### Data segment
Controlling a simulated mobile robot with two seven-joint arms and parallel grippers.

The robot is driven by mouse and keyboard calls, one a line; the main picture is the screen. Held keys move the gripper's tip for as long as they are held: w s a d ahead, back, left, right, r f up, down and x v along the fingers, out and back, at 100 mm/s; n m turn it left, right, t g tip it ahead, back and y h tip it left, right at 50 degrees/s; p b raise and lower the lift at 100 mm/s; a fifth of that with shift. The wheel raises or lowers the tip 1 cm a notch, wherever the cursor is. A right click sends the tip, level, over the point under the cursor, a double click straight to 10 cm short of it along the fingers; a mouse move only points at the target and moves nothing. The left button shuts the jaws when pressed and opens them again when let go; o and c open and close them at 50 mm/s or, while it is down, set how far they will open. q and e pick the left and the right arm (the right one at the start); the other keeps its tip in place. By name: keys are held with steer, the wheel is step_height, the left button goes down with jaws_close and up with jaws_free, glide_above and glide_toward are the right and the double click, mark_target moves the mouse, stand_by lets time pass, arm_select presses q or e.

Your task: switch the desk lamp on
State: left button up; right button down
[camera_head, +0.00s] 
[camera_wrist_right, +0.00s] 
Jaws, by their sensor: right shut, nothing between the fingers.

### What is needed
Read the data above. Pull out each line in which the string "with" appears.

### The reply
Controlling a simulated mobile robot with two seven-joint arms and parallel grippers.
The robot is driven by mouse and keyboard calls, one a line; the main picture is the screen. Held keys move the gripper's tip for as long as they are held: w s a d ahead, back, left, right, r f up, down and x v along the fingers, out and back, at 100 mm/s; n m turn it left, right, t g tip it ahead, back and y h tip it left, right at 50 degrees/s; p b raise and lower the lift at 100 mm/s; a fifth of that with shift. The wheel raises or lowers the tip 1 cm a notch, wherever the cursor is. A right click sends the tip, level, over the point under the cursor, a double click straight to 10 cm short of it along the fingers; a mouse move only points at the target and moves nothing. The left button shuts the jaws when pressed and opens them again when let go; o and c open and close them at 50 mm/s or, while it is down, set how far they will open. q and e pick the left and the right arm (the right one at the start); the other keeps its tip in place. By name: keys are held with steer, the wheel is step_height, the left button goes down with jaws_close and up with jaws_free, glide_above and glide_toward are the right and the double click, mark_target moves the mouse, stand_by lets time pass, arm_select presses q or e.

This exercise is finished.